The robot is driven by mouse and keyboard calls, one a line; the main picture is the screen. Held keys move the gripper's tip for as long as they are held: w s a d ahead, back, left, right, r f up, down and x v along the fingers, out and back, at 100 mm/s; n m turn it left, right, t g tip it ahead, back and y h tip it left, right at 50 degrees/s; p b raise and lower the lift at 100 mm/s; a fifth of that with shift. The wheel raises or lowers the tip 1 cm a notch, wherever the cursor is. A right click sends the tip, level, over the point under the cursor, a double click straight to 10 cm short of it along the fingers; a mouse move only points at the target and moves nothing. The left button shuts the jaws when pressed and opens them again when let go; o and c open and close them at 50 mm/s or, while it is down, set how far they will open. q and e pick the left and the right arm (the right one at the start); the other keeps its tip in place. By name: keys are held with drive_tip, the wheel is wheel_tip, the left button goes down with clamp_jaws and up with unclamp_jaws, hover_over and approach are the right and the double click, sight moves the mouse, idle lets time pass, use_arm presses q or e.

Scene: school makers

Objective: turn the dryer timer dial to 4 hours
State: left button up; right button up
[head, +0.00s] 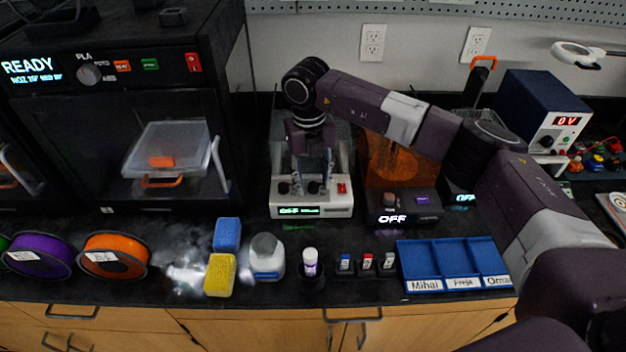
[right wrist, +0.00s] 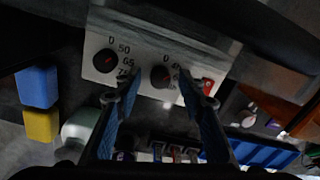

---

### Given request
Transcribe all of the material exactly, leaving out whatever pictures it contains.

### Complete output
The robot is driven by mouse and keyboard calls, one a line; the main picture is the screen. Held keys move the gripper's tip for as long as they are held: w s a d ahead, back, left, right, r f up, down and x v along the fingers, out and back, at 100 mm/s; n m turn it left, right, t g tip it ahead, back and y h tip it left, right at 50 degrees/s; p b raise and lower the lift at 100 mm/s; a fifth of that with shift. The wheel raises or lowers the tip 1 cm a notch, wherever the cursor is. A right click sends the tip, level, over the point under the cursor, a double click straight to 10 cm short of it along the fingers; a mouse move only points at the target and moves nothing. The left button shuts the jaws when pressed and opens them again when let go; o and c open and close them at 50 mm/s or, while it is down, set how far they will open. q and e pick the left and the right arm (the right one at the start); the other keeps its tip in place. By name: keys are held with drive_tip, the wheel is wheel_tip, the left button goes down with clamp_jaws and up with unclamp_jaws, hover_over and approach are the right and the double click, sight moves the mouse, idle lets time pass, use_arm presses q or e.

Scene: school makers

Objective: turn the dryer timer dial to 4 hours
State: left button up; right button up
[head, +0.00s] 
[right wrist, +0.00s] 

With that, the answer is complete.